Europe’s domestic leagues spend so much time, and expend so much energy, in telling everyone how competitive and unpredictable and thrilling they are that it is hard not to feel they are protesting just a little too much. There are upsets, of course, and there is drama, but most of us know, deep down, that ultimately the decisive factor tends to be raw economics.

That is not true of international soccer, where even the heavyweights are watermarked by flaws. France and England have both been stultifying. Spain and Germany have impressed sporadically. Only Portugal seems unruffled, and it seems to have decided to spend large parts of games playing with 10 men.
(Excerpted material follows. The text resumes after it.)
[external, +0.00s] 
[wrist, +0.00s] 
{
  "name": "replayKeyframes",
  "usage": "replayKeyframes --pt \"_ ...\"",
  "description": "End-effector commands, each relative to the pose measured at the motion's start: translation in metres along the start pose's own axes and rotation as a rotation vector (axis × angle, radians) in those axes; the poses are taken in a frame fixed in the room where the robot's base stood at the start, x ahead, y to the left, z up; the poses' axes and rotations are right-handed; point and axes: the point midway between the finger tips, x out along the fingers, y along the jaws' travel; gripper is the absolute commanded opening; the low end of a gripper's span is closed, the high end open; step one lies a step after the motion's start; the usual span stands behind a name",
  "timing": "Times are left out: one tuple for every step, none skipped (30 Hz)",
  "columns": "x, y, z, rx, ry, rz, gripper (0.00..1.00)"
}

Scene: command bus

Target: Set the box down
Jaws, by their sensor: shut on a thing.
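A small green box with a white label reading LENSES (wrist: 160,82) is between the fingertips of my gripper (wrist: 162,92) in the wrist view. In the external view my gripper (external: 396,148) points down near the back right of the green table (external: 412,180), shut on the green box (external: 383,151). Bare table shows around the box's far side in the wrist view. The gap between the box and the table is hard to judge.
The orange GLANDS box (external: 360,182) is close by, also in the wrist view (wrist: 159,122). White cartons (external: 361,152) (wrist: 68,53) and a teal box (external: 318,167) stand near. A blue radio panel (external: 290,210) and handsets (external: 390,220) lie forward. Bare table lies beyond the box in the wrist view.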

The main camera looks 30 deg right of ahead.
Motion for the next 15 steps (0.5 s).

And that, of course, means that success is not quite so out of reach to outsiders, to the teams that do not have the weight of talent of the favorites but do have a well-drilled system and a sprinkling of talent. The landscape is flatter, and the gaps narrower, and that creates actual uncertainty. Which is, really, how sport is meant to be.

BLUNT EDGE Have you seen who the leading scorer at the European Championship happens to be? That’s right, it’s Own Goal! Own Goal is having a great tournament! I wonder if Chelsea will try to sign Own Goal! Or, if they are unattainable, maybe the current runner-up: Romelu Lukaku without V.A.R.!

These jokes are, of course, all very funny and not in any way derivative, but they also offer quite a neat encapsulation of what is rapidly becoming one of this era of soccer’s defining traits: the scarcity of actual strikers. That is not to say they do not exist. They do. It’s just that they tend to be quite old (Robert Lewandowski), feel ambivalent about playing up front (Kylian Mbappé) or have been constructed in a laboratory (Erling Haaland).

At the risk of making an overly bold prediction, this will not last. Youth development in soccer is cyclical. Academies tend to focus on producing the sorts of players that are lacking in the senior game. For a long time, that meant neat midfielders and “inverted” wingers. The next iteration may well be physically imposing, coldblooded forwards.